I based my prediction on the notion that in the end, currency values answer to interest-rate spreads, growth differentials and differences in inflation rates. Unfortunately, it’s a contentious topic because getting a weaker dollar is not going to be an easy task.

Currencies are unique in how they perform. Yet, it is not stupid and a growing body of market observers are starting to accept the idea of a weaker dollar.

Studies show that the greenback has tended to be too high most of the time in the last 25 years. There is a bill in the house called Baldwin-Hawley the aim of which is to rectify the 25-year pattern of a strong dollar mantra by committing to a free-floating exchange.

The idea of the bill is to empower the Fed to balance the current account to around zero over a five-year period. It may appear to be an impossible feat. Economics 101 teaches that central banks can only efficiently manage two out of three variables.

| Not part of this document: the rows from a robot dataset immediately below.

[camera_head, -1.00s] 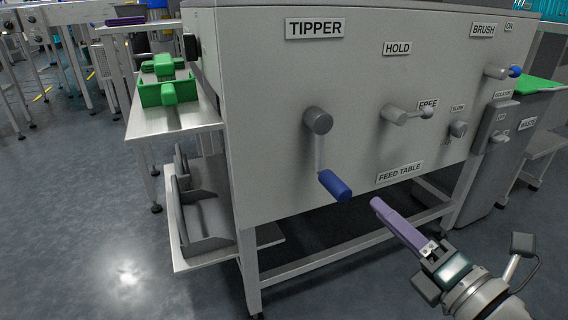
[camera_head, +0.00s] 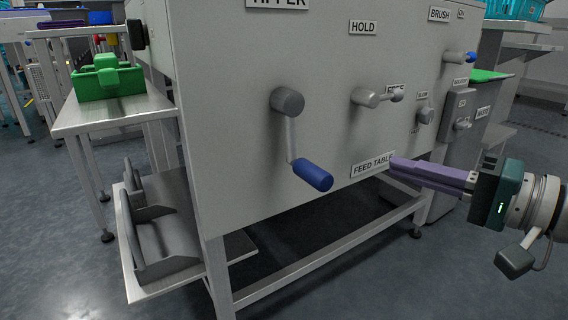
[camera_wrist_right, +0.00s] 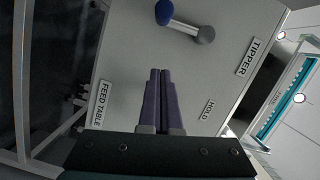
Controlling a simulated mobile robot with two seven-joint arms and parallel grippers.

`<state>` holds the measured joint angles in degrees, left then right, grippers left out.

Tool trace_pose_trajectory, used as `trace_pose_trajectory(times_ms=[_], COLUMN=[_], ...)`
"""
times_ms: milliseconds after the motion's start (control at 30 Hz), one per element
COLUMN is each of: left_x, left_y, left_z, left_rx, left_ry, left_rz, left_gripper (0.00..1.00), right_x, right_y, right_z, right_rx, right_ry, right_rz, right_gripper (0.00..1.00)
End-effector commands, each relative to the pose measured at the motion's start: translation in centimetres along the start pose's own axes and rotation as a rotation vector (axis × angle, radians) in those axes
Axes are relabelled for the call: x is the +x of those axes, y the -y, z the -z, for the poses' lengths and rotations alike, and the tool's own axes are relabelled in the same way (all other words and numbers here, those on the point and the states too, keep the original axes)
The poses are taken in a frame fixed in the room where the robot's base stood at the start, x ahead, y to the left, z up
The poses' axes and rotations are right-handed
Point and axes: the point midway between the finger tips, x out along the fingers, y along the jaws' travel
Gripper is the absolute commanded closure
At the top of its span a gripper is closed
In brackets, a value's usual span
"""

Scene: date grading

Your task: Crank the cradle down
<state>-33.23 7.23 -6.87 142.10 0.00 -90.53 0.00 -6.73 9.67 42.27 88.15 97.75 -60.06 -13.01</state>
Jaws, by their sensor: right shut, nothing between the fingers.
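The tipper crank is on the machine's grey front panel (camera_head: 230,150). Its round hub (camera_head: 287,101) sits below the TIPPER label (camera_head: 278,3), and its arm hangs down to a blue handle (camera_head: 312,175). My right gripper (camera_head: 394,167) has purple fingers, shut and empty, in front of the FEED TABLE label and to the right of the blue handle, apart from it. In the right wrist view the shut fingers (camera_wrist_right: 160,72) point toward the panel, with the blue handle (camera_wrist_right: 164,12) beyond their tips. My left gripper is not in view.
A HOLD lever (camera_head: 365,97) and a smaller knob (camera_head: 425,115) stick out right of the crank. A side table (camera_head: 110,118) with a green fixture (camera_head: 108,80) stands left, above a lower shelf (camera_head: 190,275) with grey brackets. Floor in front is clear.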

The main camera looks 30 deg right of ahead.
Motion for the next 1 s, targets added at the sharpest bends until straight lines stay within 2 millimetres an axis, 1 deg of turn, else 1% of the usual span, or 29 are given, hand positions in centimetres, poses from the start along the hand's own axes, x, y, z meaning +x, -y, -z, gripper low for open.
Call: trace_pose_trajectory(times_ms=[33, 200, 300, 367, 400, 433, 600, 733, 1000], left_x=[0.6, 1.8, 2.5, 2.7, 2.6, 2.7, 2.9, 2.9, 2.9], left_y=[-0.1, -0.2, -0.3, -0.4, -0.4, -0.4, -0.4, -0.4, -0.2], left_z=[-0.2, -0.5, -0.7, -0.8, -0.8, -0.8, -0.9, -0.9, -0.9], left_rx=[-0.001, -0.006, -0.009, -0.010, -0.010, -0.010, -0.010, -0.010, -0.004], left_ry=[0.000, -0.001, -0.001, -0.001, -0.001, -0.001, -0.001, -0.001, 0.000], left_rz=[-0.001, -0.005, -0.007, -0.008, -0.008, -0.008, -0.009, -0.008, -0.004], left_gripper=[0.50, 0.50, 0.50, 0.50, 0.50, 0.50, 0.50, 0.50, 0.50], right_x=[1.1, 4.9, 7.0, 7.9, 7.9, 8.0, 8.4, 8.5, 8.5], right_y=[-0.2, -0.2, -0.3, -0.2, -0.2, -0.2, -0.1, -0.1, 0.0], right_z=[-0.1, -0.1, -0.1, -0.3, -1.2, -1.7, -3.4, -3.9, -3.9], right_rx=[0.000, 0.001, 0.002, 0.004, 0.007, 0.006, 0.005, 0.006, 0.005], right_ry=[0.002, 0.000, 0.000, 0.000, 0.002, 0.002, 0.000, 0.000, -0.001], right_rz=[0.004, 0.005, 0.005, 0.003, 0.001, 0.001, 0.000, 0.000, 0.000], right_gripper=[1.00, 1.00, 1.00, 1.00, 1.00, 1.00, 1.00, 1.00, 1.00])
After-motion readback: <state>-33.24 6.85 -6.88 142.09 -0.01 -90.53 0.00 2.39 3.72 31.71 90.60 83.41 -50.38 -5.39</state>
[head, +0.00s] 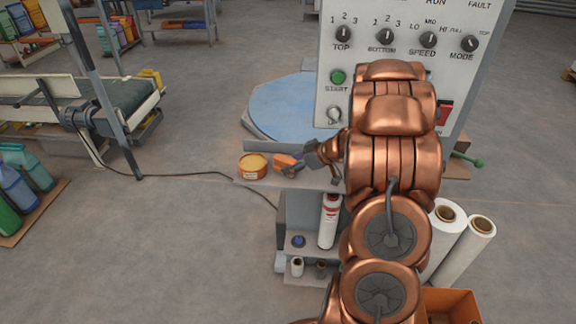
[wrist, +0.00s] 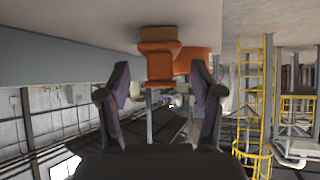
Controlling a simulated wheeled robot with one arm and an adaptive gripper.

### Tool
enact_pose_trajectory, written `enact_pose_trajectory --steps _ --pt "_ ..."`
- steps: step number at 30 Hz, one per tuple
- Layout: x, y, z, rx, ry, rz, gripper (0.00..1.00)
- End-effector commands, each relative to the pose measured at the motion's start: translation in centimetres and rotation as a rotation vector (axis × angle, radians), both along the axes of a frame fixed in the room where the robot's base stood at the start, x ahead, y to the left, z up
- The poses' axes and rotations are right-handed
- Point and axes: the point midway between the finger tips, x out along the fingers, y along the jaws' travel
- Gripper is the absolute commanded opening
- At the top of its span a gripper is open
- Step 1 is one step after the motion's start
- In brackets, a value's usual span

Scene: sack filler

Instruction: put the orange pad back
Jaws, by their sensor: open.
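The orange pad (head: 284,161) lies on the grey ledge of the machine, just left of my gripper (head: 298,165) in the head view. In the wrist view, which looks upside down, the orange pad (wrist: 158,65) has a brownish part (wrist: 160,34) against the ledge. My gripper (wrist: 162,85) is open there, with the pad centred between and beyond its dark fingers. I cannot tell whether the fingertips overlap the pad's near end. No contact shows. My arm hides part of the ledge in the head view.
A round orange tin (head: 252,168) stands left of the pad, near the ledge's edge. A blue round table (head: 295,110) is behind, and the control panel (head: 400,65) rises right of it. A white-and-red can (head: 329,220) and small items stand on a lower shelf.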

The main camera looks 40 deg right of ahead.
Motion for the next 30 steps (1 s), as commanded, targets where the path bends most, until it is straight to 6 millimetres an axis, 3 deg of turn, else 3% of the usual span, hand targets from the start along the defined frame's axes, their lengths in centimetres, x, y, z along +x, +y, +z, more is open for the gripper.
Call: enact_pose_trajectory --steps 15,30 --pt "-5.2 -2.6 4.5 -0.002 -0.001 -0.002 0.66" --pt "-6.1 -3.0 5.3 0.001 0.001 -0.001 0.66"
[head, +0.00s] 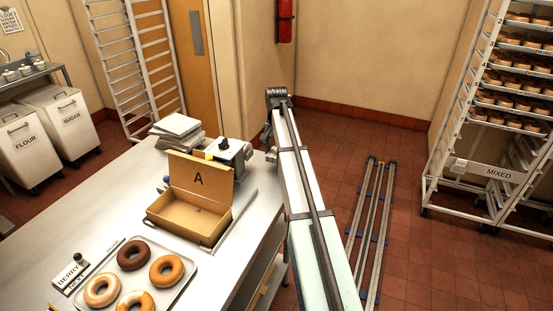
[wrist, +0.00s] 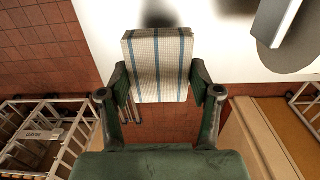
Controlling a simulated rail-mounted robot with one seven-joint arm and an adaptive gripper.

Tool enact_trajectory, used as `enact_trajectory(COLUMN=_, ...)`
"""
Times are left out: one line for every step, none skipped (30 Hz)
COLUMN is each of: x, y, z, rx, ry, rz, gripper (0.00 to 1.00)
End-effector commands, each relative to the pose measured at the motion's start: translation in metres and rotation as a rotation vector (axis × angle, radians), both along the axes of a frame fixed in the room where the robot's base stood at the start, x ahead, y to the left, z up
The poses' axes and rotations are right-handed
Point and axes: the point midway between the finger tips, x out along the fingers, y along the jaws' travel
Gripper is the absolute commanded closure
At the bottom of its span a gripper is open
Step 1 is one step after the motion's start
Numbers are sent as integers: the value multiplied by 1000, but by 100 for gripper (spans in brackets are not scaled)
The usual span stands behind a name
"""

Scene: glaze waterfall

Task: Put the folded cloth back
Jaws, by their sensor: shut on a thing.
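The folded cloth (wrist: 158,48) is cream with blue stripes and shows upright in the wrist view. My gripper (wrist: 160,80) is shut on it, with a dark green finger at each side of its lower part. The cloth is held clear of the floor, beside a pale surface (wrist: 190,65) at the top of the wrist view. In the head view my arm stands at the right end of the steel table (head: 235,262). My gripper is mostly hidden there, and I cannot make out the cloth.
An open cardboard box marked A (head: 198,180) stands on the table, near a small grey machine (head: 232,158) and stacked white boxes (head: 177,127). A tray of doughnuts (head: 180,292) lies in front. A tall MIXED rack (head: 485,170) stands right. Floor rails (head: 369,220) lie between.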

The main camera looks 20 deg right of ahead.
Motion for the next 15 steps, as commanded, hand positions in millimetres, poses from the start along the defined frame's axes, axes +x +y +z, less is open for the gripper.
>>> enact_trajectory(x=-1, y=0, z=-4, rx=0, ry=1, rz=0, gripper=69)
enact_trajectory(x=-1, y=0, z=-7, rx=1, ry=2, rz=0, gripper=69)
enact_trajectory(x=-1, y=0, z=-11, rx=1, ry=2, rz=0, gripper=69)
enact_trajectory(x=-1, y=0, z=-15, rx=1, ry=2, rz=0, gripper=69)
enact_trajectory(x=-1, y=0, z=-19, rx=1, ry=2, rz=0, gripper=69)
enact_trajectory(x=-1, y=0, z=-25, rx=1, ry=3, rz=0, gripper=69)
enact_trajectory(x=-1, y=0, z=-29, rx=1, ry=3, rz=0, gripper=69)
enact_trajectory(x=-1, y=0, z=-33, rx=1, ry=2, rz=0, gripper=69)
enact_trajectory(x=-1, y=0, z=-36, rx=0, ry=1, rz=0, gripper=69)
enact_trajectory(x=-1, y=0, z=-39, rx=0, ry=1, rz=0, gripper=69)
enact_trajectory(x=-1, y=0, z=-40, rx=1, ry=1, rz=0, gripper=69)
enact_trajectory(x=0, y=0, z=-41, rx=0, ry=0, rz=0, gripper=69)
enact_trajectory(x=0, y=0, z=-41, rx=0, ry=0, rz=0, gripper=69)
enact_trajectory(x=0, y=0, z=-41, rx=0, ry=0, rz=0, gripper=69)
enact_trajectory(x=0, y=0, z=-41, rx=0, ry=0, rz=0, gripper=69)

The variables are the exchange rate, interest rates and the money supply. For example, if the Fed were to manage the exchange and interest rates, it would subject the economy to more swings in the money supply-- effectively the business cycle.

Thus, a managed movement towards lower interest rates and lower exchange rate would obviously lead to reflation.

The question is whether it would work. Foreign exchange markets are a zero-sum game. In order to avoid retaliation, a coordinated effort involving a number of major countries is the preferred way to change the value of a currency. For example, in 1985 the U.S. reached a multi-nation agreement to weaken the dollar-- known as the “Plaza Accord”.

The legislators behind the Baldwin-Hawley bill believe that it could be done, if the Fed were to be provided with additional tools like imposing a “market access charge” on foreign inflows and/or authorizing the purchase of foreign assets to offset unwanted inflows.

The IMF has endorsed, in the past, capital flow management measures like quantitative restrictions and taxation on foreign investments as legitimate policy instruments when currencies were labelled as overvalued.